■ SHORT PROBLEM ■
Print exactly the lines running from the one that holds "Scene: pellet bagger" through the one that holds "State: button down", please, and leave the pictures out.

■ MATERIAL TO PROCESS ■
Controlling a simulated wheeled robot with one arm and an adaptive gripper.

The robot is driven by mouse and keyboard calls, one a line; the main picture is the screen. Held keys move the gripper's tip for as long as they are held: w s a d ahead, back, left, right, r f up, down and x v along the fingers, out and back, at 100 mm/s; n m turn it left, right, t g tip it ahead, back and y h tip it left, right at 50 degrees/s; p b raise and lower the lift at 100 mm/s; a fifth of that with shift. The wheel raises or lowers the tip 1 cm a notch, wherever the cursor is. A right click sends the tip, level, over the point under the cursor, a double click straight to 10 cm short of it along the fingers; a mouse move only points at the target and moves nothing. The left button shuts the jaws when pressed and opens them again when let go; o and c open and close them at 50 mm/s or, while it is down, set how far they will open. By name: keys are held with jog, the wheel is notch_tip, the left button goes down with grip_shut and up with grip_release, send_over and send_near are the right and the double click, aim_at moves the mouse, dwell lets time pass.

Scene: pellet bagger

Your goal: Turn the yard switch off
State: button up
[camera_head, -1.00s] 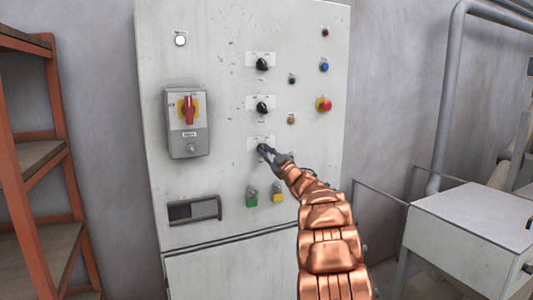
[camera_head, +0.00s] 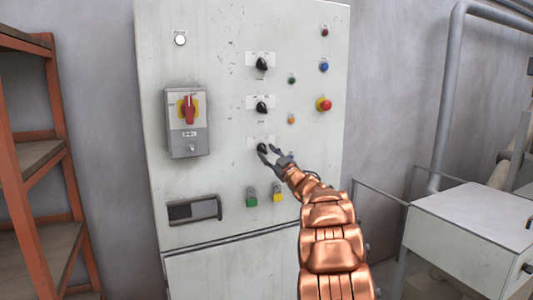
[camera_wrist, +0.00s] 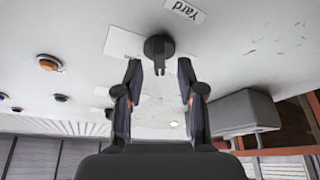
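The yard switch is a black rotary knob (camera_wrist: 159,49) on the pale cabinet, beside a label reading "Yard" (camera_wrist: 185,11) in the wrist view. In the head view it is the lowest of three black knobs (camera_head: 262,147), partly beside my gripper's fingers. My gripper (camera_head: 269,155) is open in front of it. The knob's plate markings are too small to read.
Two similar black knobs (camera_head: 262,64) (camera_head: 262,107) sit above. A red emergency button (camera_head: 324,104) is to the right, and a red-handled isolator box (camera_head: 187,122) to the left. Green (camera_head: 252,199) and yellow (camera_head: 278,195) items sit below. An orange shelf (camera_head: 60,140) stands left.

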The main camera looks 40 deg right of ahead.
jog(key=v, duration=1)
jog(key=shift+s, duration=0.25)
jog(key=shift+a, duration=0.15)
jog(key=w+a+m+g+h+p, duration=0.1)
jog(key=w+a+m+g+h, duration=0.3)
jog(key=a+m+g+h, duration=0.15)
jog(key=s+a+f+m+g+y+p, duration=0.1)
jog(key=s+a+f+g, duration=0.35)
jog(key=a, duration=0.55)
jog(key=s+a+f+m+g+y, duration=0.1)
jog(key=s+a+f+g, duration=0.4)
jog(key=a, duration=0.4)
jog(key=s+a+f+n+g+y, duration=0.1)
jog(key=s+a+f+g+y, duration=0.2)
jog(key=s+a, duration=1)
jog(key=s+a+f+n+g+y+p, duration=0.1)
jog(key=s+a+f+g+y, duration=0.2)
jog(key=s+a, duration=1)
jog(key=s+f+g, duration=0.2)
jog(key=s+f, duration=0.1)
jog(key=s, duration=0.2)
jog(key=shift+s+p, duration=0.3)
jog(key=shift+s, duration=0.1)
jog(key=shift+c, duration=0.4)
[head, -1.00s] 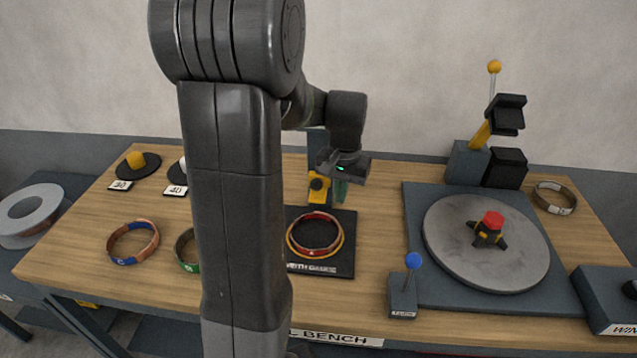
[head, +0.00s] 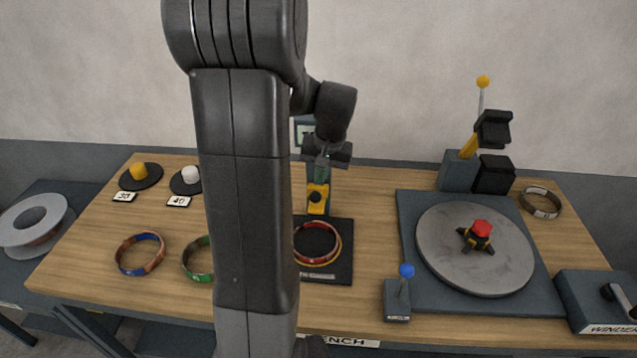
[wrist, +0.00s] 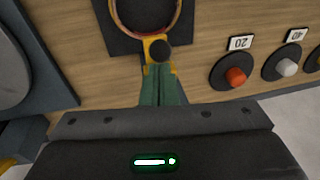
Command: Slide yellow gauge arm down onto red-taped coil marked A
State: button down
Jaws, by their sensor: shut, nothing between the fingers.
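The yellow gauge arm (head: 317,199) with a dark round knob stands at the back edge of a black pad (head: 342,272). It also shows in the wrist view (wrist: 153,41).
A blue-taped coil (head: 139,254) and a green-taped coil (head: 191,258) lie to the left. Black discs with yellow (head: 138,171) and white (head: 190,174) knobs stand behind. A blue-knobbed lever (head: 398,298) and a grey turntable (head: 447,259) are to the right.

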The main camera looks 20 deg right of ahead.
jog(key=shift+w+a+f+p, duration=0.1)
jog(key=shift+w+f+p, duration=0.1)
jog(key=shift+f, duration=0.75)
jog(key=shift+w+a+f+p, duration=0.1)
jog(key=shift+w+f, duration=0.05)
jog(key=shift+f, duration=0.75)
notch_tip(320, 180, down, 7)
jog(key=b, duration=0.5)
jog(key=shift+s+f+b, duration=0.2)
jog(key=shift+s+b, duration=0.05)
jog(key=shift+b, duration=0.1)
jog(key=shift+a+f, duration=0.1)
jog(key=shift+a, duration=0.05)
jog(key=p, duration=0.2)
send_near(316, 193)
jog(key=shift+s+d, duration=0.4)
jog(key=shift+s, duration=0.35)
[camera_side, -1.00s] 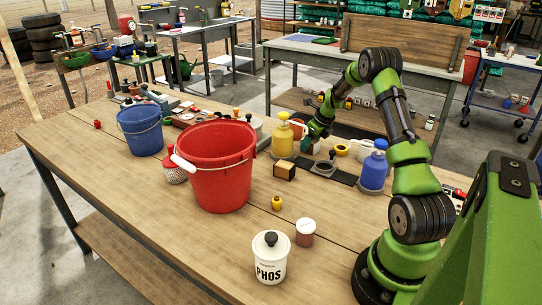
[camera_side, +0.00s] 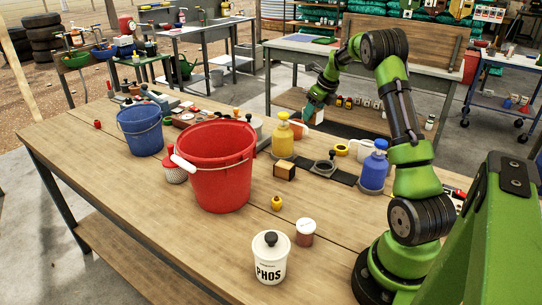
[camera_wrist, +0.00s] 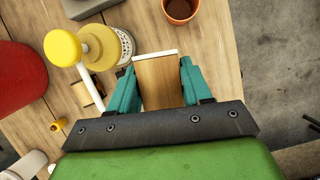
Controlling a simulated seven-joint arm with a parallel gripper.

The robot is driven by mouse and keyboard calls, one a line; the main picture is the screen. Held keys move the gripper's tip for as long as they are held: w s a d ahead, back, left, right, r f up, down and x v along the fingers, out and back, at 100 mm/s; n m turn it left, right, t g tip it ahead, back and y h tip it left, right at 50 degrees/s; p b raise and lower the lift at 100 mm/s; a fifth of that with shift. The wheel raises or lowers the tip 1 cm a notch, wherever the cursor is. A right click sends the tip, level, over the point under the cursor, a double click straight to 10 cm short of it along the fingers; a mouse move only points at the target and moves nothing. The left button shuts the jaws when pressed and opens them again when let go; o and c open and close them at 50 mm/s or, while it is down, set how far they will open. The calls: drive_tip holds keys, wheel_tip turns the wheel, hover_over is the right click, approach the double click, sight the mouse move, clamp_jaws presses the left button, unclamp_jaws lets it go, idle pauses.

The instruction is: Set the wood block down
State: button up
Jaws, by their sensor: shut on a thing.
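My gripper (camera_wrist: 160,88) has teal fingers and is shut on a wood block. The wood block (camera_wrist: 158,80) is a brown-grained slab with a white far edge, held between the fingers in the wrist view. In the side view my gripper (camera_side: 313,108) is up in the air, behind and right of the yellow pump bottle (camera_side: 283,138). The block is small and partly hidden by the fingers there. In the wrist view the yellow pump bottle (camera_wrist: 103,46) stands just left of the block. The block appears to be above the wooden table (camera_side: 130,190).
A terracotta cup (camera_wrist: 180,10) is beyond the block in the wrist view. A red bucket (camera_side: 215,170), a blue bucket (camera_side: 141,131), a blue pump bottle (camera_side: 374,170) and a small wooden box (camera_side: 285,171) stand on the table. The table's front left is clear.

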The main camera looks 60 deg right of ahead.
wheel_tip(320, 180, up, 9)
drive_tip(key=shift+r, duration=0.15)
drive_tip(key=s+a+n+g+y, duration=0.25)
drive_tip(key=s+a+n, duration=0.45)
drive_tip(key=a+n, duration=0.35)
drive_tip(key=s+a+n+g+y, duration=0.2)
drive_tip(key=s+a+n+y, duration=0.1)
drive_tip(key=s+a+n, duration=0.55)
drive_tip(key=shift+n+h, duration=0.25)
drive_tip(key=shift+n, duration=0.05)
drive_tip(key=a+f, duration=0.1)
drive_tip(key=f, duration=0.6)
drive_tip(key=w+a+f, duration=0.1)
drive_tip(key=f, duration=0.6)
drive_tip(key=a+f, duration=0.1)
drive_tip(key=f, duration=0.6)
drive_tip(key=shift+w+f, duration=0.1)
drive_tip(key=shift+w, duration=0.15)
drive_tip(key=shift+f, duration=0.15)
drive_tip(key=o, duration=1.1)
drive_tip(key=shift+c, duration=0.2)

■ FINISHED TASK ■
Scene: pellet bagger

Your goal: Turn the yard switch off
State: button up
[camera_head, -1.00s] 
[camera_head, +0.00s] 
[camera_wrist, +0.00s] 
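The yard switch is a black rotary knob (camera_wrist: 159,49) on the pale cabinet, beside a label reading "Yard" (camera_wrist: 185,11) in the wrist view. In the head view it is the lowest of three black knobs (camera_head: 262,147), partly beside my gripper's fingers. My gripper (camera_head: 269,155) is open in front of it. The knob's plate markings are too small to read.
Two similar black knobs (camera_head: 262,64) (camera_head: 262,107) sit above. A red emergency button (camera_head: 324,104) is to the right, and a red-handled isolator box (camera_head: 187,122) to the left. Green (camera_head: 252,199) and yellow (camera_head: 278,195) items sit below. An orange shelf (camera_head: 60,140) stands left.

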The main camera looks 40 deg right of ahead.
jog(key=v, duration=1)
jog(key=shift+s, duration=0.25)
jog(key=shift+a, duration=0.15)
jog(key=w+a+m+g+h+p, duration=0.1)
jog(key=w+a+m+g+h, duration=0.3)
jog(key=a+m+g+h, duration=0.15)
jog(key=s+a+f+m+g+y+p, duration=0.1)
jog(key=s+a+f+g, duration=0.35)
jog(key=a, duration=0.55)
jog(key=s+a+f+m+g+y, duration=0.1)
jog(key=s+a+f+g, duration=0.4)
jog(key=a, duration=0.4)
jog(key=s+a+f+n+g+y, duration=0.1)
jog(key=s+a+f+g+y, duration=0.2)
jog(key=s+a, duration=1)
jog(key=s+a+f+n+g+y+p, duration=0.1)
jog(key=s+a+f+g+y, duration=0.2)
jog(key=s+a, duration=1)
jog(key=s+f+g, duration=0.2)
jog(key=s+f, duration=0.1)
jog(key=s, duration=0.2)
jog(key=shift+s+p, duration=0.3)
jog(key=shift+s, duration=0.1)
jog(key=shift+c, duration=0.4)
[head, -1.00s] 
[head, +0.00s] 
[wrist, +0.00s] 
Command: Slide yellow gauge arm down onto red-taped coil marked A
State: button down

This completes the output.